- Collected data
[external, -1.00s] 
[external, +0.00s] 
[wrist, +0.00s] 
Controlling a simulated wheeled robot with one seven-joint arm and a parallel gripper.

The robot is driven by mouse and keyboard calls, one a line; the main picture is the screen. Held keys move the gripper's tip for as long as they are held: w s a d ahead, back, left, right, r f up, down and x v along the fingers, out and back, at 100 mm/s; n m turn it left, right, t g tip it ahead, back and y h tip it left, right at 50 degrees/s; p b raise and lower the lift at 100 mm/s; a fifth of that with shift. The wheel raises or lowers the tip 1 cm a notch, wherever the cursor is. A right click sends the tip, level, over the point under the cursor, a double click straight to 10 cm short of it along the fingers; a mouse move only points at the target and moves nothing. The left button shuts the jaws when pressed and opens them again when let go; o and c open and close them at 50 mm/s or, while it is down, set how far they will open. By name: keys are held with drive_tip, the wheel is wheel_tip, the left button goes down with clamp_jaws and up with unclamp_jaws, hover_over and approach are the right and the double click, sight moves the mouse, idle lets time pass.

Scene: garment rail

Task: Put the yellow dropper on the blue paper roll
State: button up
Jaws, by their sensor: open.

- Given request
All of the material must be reproduced exactly.

- Written solution
[external, -1.00s] 
[external, +0.00s] 
[wrist, +0.00s] 
Controlling a simulated wheeled robot with one seven-joint arm and a parallel gripper.

The robot is driven by mouse and keyboard calls, one a line; the main picture is the screen. Held keys move the gripper's tip for as long as they are held: w s a d ahead, back, left, right, r f up, down and x v along the fingers, out and back, at 100 mm/s; n m turn it left, right, t g tip it ahead, back and y h tip it left, right at 50 degrees/s; p b raise and lower the lift at 100 mm/s; a fifth of that with shift. The wheel raises or lowers the tip 1 cm a notch, wherever the cursor is. A right click sends the tip, level, over the point under the cursor, a double click straight to 10 cm short of it along the fingers; a mouse move only points at the target and moves nothing. The left button shuts the jaws when pressed and opens them again when let go; o and c open and close them at 50 mm/s or, while it is down, set how far they will open. By name: keys are held with drive_tip, the wheel is wheel_tip, the left button goes down with clamp_jaws and up with unclamp_jaws, hover_over and approach are the right and the double click, sight moves the mouse, idle lets time pass.

Scene: garment rail

Task: Put the yellow dropper on the blue paper roll
State: button up
Jaws, by their sensor: open.

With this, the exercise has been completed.